## Your instructions
Quote each line of the material verbatim, without the pictures.

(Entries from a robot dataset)
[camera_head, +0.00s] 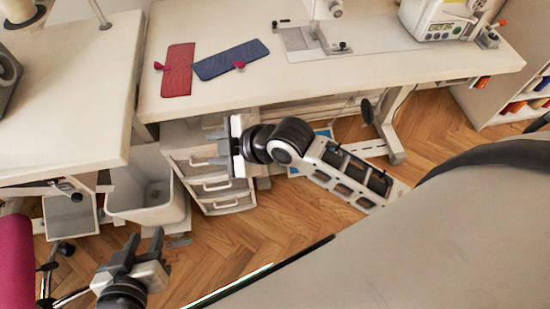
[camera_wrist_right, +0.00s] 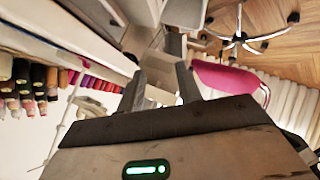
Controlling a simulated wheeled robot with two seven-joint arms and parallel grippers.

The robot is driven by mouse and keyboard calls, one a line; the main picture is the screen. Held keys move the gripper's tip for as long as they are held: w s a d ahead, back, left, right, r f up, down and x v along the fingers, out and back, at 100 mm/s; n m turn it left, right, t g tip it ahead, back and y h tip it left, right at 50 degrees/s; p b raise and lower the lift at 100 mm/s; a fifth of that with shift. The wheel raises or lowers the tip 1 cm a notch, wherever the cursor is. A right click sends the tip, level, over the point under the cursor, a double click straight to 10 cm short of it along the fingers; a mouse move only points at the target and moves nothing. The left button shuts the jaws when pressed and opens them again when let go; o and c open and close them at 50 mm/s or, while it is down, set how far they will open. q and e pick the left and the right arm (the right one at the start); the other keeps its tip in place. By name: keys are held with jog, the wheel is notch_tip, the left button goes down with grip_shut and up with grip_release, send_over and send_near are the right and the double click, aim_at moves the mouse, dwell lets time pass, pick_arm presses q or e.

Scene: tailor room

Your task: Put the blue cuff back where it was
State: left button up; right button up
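The blue cuff (camera_head: 226,62) lies flat on the white sewing table (camera_head: 400,75), with a small magenta piece on its lower edge. The red cuff (camera_head: 179,75) lies just to its left, also with a small magenta piece. My right gripper (camera_head: 211,147) is in front of the table's edge, below the cuffs in the picture, pointing left. Its fingers stand apart and empty in the right wrist view (camera_wrist_right: 162,82). My left gripper (camera_head: 145,240) is low at the bottom left, fingers apart with nothing between them, far from both cuffs.
A sewing machine (camera_head: 440,18) stands at the table's back right. A grey bin (camera_head: 150,195) and a drawer unit (camera_head: 222,190) stand under the table. A second white table (camera_head: 70,110) is at left. A magenta chair (camera_head: 15,260) is near my left gripper.

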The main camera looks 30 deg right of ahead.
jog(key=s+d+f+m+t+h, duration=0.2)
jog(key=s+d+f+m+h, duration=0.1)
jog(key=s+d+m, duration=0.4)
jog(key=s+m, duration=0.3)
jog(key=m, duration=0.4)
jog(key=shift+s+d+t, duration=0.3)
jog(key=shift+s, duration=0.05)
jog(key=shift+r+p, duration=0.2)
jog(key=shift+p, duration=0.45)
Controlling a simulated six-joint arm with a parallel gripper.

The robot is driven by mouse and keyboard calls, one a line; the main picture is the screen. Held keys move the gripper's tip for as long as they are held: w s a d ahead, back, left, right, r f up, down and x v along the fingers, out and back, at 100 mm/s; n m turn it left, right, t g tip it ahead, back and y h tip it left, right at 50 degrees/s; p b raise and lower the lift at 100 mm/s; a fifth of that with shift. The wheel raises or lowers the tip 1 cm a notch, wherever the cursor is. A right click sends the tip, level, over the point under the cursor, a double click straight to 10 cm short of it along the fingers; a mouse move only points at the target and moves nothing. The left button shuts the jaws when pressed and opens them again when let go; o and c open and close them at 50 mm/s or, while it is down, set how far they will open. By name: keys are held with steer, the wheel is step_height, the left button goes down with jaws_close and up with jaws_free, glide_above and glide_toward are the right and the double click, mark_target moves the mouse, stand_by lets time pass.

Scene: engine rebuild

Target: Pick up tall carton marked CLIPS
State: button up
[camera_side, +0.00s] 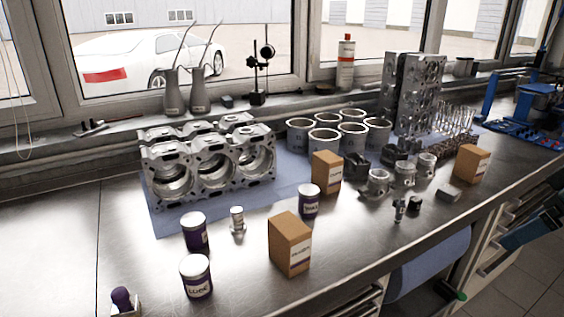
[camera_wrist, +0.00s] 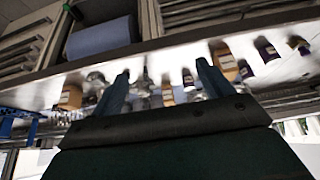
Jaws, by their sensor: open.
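Three tan cartons stand upright on the bench: one near the front edge (camera_side: 290,244), one in the middle (camera_side: 326,172) and one at the right (camera_side: 472,163). Each has a white label, too small to read, so I cannot tell which is marked CLIPS. The wrist view shows tan cartons too, at the left (camera_wrist: 70,96), middle (camera_wrist: 167,97) and right (camera_wrist: 228,66), blurred. My gripper (camera_wrist: 163,70) is open, with nothing between its fingers. It is apart from the cartons and does not show in the side view.
Purple-and-white jars (camera_side: 196,277) stand left of the front carton, and one jar (camera_side: 308,200) stands close behind it. An engine block (camera_side: 208,165), cylinder liners (camera_side: 325,140) and pistons (camera_side: 404,172) crowd the middle. Bare bench (camera_side: 60,245) lies at the left.

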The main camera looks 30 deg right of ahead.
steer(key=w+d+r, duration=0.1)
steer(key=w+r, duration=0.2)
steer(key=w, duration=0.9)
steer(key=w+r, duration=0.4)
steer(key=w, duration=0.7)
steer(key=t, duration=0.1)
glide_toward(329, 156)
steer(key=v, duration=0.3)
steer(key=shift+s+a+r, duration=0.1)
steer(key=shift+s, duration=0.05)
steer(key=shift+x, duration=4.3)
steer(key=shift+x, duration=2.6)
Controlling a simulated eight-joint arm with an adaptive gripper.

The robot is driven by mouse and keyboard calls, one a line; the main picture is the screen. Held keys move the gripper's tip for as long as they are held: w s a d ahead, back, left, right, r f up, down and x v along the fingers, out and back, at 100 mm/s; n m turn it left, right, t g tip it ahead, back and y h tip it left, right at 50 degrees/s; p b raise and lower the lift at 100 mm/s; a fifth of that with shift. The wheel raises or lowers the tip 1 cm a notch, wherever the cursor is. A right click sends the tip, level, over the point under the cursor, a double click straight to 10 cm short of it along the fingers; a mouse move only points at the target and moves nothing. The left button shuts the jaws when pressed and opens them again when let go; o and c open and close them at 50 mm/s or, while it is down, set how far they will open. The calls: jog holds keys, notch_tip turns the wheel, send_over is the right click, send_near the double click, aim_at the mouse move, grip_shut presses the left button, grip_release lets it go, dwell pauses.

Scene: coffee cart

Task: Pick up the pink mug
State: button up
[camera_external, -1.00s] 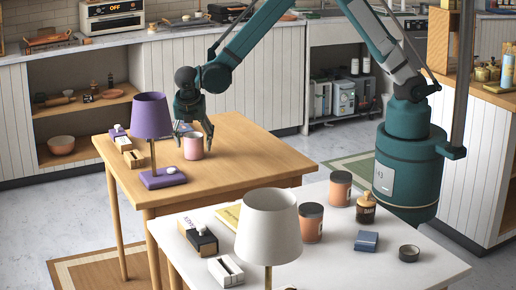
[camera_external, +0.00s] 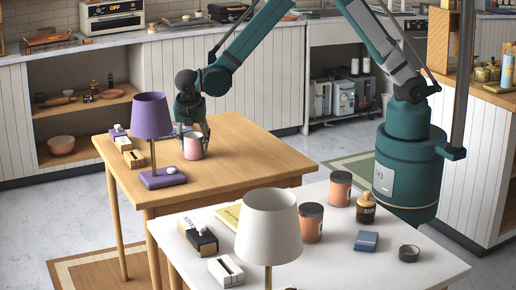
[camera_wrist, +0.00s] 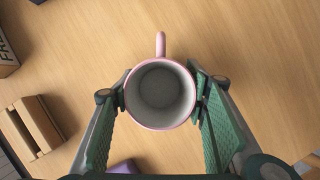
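The pink mug (camera_external: 193,148) stands upright on the wooden table (camera_external: 238,163). In the wrist view the mug (camera_wrist: 160,98) is seen from above, with an empty grey inside and its handle pointing up the picture. My gripper (camera_external: 194,138) is down around the mug from above. In the wrist view its green fingers (camera_wrist: 161,92) lie one on each side of the mug, against its wall. The gripper is shut on the mug's body, and the handle is free. The mug's base seems to rest on the table.
A purple lamp (camera_external: 151,115) stands close left of the mug. Small boxes (camera_external: 133,158) lie at the table's left edge. A white table (camera_external: 335,250) in front holds a white lamp (camera_external: 268,228), orange jars (camera_external: 311,223) and small items. The wood right of the mug is clear.

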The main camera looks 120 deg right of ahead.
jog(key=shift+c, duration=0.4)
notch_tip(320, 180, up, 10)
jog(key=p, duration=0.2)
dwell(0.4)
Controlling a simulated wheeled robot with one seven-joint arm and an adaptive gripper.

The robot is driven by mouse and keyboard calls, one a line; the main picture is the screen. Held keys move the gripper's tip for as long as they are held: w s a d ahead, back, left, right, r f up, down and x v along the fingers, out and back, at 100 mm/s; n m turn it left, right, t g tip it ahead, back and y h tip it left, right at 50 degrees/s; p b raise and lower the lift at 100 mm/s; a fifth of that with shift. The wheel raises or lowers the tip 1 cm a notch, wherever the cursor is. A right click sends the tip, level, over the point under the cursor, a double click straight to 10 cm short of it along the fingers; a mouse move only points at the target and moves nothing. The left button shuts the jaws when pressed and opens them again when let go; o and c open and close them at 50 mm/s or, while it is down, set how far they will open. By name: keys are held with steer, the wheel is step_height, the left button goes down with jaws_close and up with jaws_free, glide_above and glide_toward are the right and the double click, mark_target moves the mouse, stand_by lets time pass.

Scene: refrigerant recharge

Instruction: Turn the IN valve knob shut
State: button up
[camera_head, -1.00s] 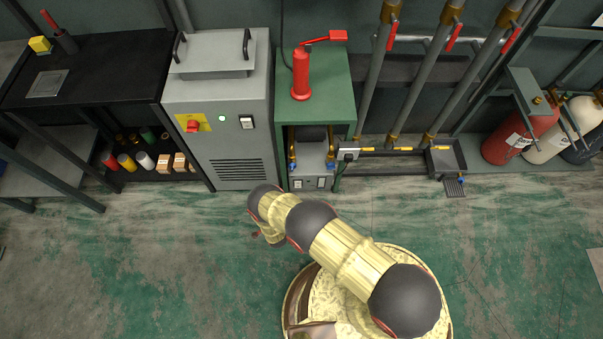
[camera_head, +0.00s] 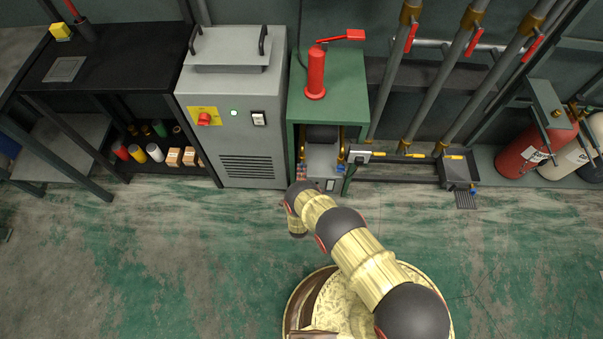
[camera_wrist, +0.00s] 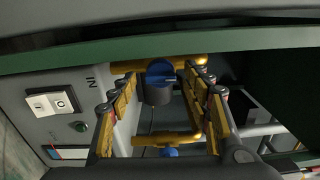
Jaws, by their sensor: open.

## Exercise result
[camera_head, +0.00s] 
[camera_wrist_right, +0.00s] 
Controlling a simulated wheeled robot with two seven-joint arms and parallel grippers.

The robot is driven by mouse and keyboard calls, one a line; the main picture is the screen. Held keys move the gripper's tip for as long as they are held: w s a d ahead, back, left, right, r f up, down and x v along the fingers, out and back, at 100 mm/s; n m turn it left, right, t g tip it ahead, back and y h tip it left, right at 50 degrees/s; p b raise and lower the lift at 100 mm/s; a fifth of that with shift. The wheel raises or lowers the tip 1 cm a notch, wherever the cursor is. A right click sends the tip, level, over the point under the cursor, a double click straight to 10 cm short of it along the fingers; a mouse move only points at the target and moves nothing. The left button shuts the jaws when pressed and opens them again when let go; o and c open and close them at 50 mm/s or, while it is down, set how far they will open. q and e pick the left and the right arm (the right one at the start); the other keeps its tip in place. By name: keys are held with jog, the wheel is notch_tip, the left button goes down with grip_shut and up with grip_release, send_over and send_near are the right and the double click, aim_at moves the mouse, dwell lets time pass, pick_arm presses q or e.

Scene: tailor room

Your task: Put the blue cuff back where it was
State: left button up; right button up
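The blue cuff (camera_head: 226,62) lies flat on the white sewing table (camera_head: 400,75), with a small magenta piece on its lower edge. The red cuff (camera_head: 179,75) lies just to its left, also with a small magenta piece. My right gripper (camera_head: 211,147) is in front of the table's edge, below the cuffs in the picture, pointing left. Its fingers stand apart and empty in the right wrist view (camera_wrist_right: 162,82). My left gripper (camera_head: 145,240) is low at the bottom left, fingers apart with nothing between them, far from both cuffs.
A sewing machine (camera_head: 440,18) stands at the table's back right. A grey bin (camera_head: 150,195) and a drawer unit (camera_head: 222,190) stand under the table. A second white table (camera_head: 70,110) is at left. A magenta chair (camera_head: 15,260) is near my left gripper.

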The main camera looks 30 deg right of ahead.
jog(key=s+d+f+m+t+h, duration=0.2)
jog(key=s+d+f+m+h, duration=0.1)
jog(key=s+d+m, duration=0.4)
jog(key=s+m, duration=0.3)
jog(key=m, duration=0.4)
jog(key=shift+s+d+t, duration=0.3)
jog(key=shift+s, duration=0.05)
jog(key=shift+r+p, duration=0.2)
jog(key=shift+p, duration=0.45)
Controlling a simulated six-joint arm with a parallel gripper.

The robot is driven by mouse and keyboard calls, one a line; the main picture is the screen. Held keys move the gripper's tip for as long as they are held: w s a d ahead, back, left, right, r f up, down and x v along the fingers, out and back, at 100 mm/s; n m turn it left, right, t g tip it ahead, back and y h tip it left, right at 50 degrees/s; p b raise and lower the lift at 100 mm/s; a fifth of that with shift. The wheel raises or lowers the tip 1 cm a notch, wherever the cursor is. A right click sends the tip, level, over the point under the cursor, a double click straight to 10 cm short of it along the fingers; a mouse move only points at the target and moves nothing. The left button shuts the jaws when pressed and opens them again when let go; o and c open and close them at 50 mm/s or, while it is down, set how far they will open. By name: keys are held with steer, the wheel is step_height, the left button goes down with jaws_close and up with jaws_free, glide_above and glide_toward are the right and the double click, mark_target moves the mouse, stand_by lets time pass.

Scene: engine rebuild

Target: Pick up tall carton marked CLIPS
State: button up
[camera_side, +0.00s] 
[camera_wrist, +0.00s] 
Jaws, by their sensor: open.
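Three tan cartons stand upright on the bench: one near the front edge (camera_side: 290,244), one in the middle (camera_side: 326,172) and one at the right (camera_side: 472,163). Each has a white label, too small to read, so I cannot tell which is marked CLIPS. The wrist view shows tan cartons too, at the left (camera_wrist: 70,96), middle (camera_wrist: 167,97) and right (camera_wrist: 228,66), blurred. My gripper (camera_wrist: 163,70) is open, with nothing between its fingers. It is apart from the cartons and does not show in the side view.
Purple-and-white jars (camera_side: 196,277) stand left of the front carton, and one jar (camera_side: 308,200) stands close behind it. An engine block (camera_side: 208,165), cylinder liners (camera_side: 325,140) and pistons (camera_side: 404,172) crowd the middle. Bare bench (camera_side: 60,245) lies at the left.

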The main camera looks 30 deg right of ahead.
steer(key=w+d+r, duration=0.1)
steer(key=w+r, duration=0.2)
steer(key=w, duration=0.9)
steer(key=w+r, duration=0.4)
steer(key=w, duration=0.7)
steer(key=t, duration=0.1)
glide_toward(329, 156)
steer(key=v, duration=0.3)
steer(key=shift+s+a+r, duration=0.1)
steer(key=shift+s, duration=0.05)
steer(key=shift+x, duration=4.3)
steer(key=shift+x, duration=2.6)
Controlling a simulated eight-joint arm with an adaptive gripper.

The robot is driven by mouse and keyboard calls, one a line; the main picture is the screen. Held keys move the gripper's tip for as long as they are held: w s a d ahead, back, left, right, r f up, down and x v along the fingers, out and back, at 100 mm/s; n m turn it left, right, t g tip it ahead, back and y h tip it left, right at 50 degrees/s; p b raise and lower the lift at 100 mm/s; a fifth of that with shift. The wheel raises or lowers the tip 1 cm a notch, wherever the cursor is. A right click sends the tip, level, over the point under the cursor, a double click straight to 10 cm short of it along the fingers; a mouse move only points at the target and moves nothing. The left button shuts the jaws when pressed and opens them again when let go; o and c open and close them at 50 mm/s or, while it is down, set how far they will open. The calls: jog holds keys, notch_tip turns the wheel, send_over is the right click, send_near the double click, aim_at the mouse move, grip_shut presses the left button, grip_release lets it go, dwell pauses.

Scene: coffee cart

Task: Pick up the pink mug
State: button up
[camera_external, -1.00s] 
[camera_external, +0.00s] 
[camera_wrist, +0.00s] 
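The pink mug (camera_external: 193,148) stands upright on the wooden table (camera_external: 238,163). In the wrist view the mug (camera_wrist: 160,98) is seen from above, with an empty grey inside and its handle pointing up the picture. My gripper (camera_external: 194,138) is down around the mug from above. In the wrist view its green fingers (camera_wrist: 161,92) lie one on each side of the mug, against its wall. The gripper is shut on the mug's body, and the handle is free. The mug's base seems to rest on the table.
A purple lamp (camera_external: 151,115) stands close left of the mug. Small boxes (camera_external: 133,158) lie at the table's left edge. A white table (camera_external: 335,250) in front holds a white lamp (camera_external: 268,228), orange jars (camera_external: 311,223) and small items. The wood right of the mug is clear.

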The main camera looks 120 deg right of ahead.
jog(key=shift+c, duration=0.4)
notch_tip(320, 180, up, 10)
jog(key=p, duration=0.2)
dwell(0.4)
Controlling a simulated wheeled robot with one seven-joint arm and an adaptive gripper.

The robot is driven by mouse and keyboard calls, one a line; the main picture is the screen. Held keys move the gripper's tip for as long as they are held: w s a d ahead, back, left, right, r f up, down and x v along the fingers, out and back, at 100 mm/s; n m turn it left, right, t g tip it ahead, back and y h tip it left, right at 50 degrees/s; p b raise and lower the lift at 100 mm/s; a fifth of that with shift. The wheel raises or lowers the tip 1 cm a notch, wherever the cursor is. A right click sends the tip, level, over the point under the cursor, a double click straight to 10 cm short of it along the fingers; a mouse move only points at the target and moves nothing. The left button shuts the jaws when pressed and opens them again when let go; o and c open and close them at 50 mm/s or, while it is down, set how far they will open. By name: keys are held with steer, the wheel is step_height, the left button goes down with jaws_close and up with jaws_free, glide_above and glide_toward are the right and the double click, mark_target moves the mouse, stand_by lets time pass.

Scene: refrigerant recharge

Instruction: Turn the IN valve knob shut
State: button up
[camera_head, -1.00s] 
[camera_head, +0.00s] 
[camera_wrist, +0.00s] 
Jaws, by their sensor: open.

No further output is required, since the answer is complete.